• [Data block]
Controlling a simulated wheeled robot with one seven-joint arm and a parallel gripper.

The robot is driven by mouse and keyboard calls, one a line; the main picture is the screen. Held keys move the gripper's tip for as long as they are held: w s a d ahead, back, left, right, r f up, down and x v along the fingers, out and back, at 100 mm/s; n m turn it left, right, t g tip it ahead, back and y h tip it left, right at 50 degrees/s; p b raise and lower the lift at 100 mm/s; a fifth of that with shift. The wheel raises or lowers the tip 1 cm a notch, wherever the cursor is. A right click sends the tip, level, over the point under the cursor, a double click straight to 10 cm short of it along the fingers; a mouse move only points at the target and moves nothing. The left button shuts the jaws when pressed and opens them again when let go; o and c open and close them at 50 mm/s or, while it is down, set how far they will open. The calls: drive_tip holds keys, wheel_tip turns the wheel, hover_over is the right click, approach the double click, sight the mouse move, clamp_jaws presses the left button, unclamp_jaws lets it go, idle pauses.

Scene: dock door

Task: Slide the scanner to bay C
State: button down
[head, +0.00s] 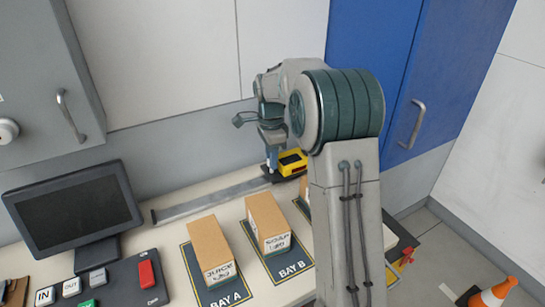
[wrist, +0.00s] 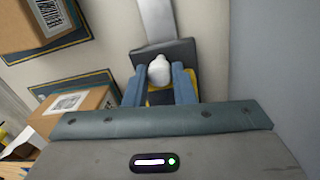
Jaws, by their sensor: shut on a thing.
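The scanner (head: 291,162), yellow with a dark top, sits on a dark carriage on the metal rail (head: 205,201) at the back of the table. It stands beyond bay B, toward the rail's right part. In the wrist view the carriage (wrist: 178,52) carries a white rounded knob (wrist: 159,70). My gripper (head: 271,160) points down, with its blue fingers (wrist: 159,85) shut on the knob from both sides. Bay A (head: 226,298) and bay B (head: 291,270) show their labels. A third mat (head: 301,207), right of bay B, is mostly behind my arm; its label is hidden.
Brown boxes stand on bay A (head: 210,250) and bay B (head: 267,222). Another box (head: 304,188) is partly hidden by my arm. A monitor (head: 75,210) and button panel are at left.

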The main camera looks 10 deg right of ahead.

• [Task details] Without the pictures, print the whole listing exactly as given.

• [Output of the exercise]
Controlling a simulated wheeled robot with one seven-joint arm and a parallel gripper.

The robot is driven by mouse and keyboard calls, one a line; the main picture is the screen. Held keys move the gripper's tip for as long as they are held: w s a d ahead, back, left, right, r f up, down and x v along the fingers, out and back, at 100 mm/s; n m turn it left, right, t g tip it ahead, back and y h tip it left, right at 50 degrees/s; p b raise and lower the lift at 100 mm/s; a fifth of that with shift. The wheel raises or lowers the tip 1 cm a notch, wherever the cursor is. A right click sends the tip, level, over the point under the cursor, a double click straight to 10 cm short of it along the fingers; a mouse move only points at the target and moves nothing. The left button shuts the jaws when pressed and opens them again when let go; o and c open and close them at 50 mm/s or, while it is down, set how far they will open. The calls: drive_tip holds keys, wheel_tip turns the wheel, hover_over is the right click, approach the double click, sight the mouse move, clamp_jaws presses the left button, unclamp_jaws lets it go, idle pauses.

Scene: dock door

Task: Slide the scanner to bay C
State: button down
[head, +0.00s] 
[wrist, +0.00s] 
Jaws, by their sensor: shut on a thing.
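The scanner (head: 291,162), yellow with a dark top, sits on a dark carriage on the metal rail (head: 205,201) at the back of the table. It stands beyond bay B, toward the rail's right part. In the wrist view the carriage (wrist: 178,52) carries a white rounded knob (wrist: 159,70). My gripper (head: 271,160) points down, with its blue fingers (wrist: 159,85) shut on the knob from both sides. Bay A (head: 226,298) and bay B (head: 291,270) show their labels. A third mat (head: 301,207), right of bay B, is mostly behind my arm; its label is hidden.
Brown boxes stand on bay A (head: 210,250) and bay B (head: 267,222). Another box (head: 304,188) is partly hidden by my arm. A monitor (head: 75,210) and button panel are at left.

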The main camera looks 10 deg right of ahead.

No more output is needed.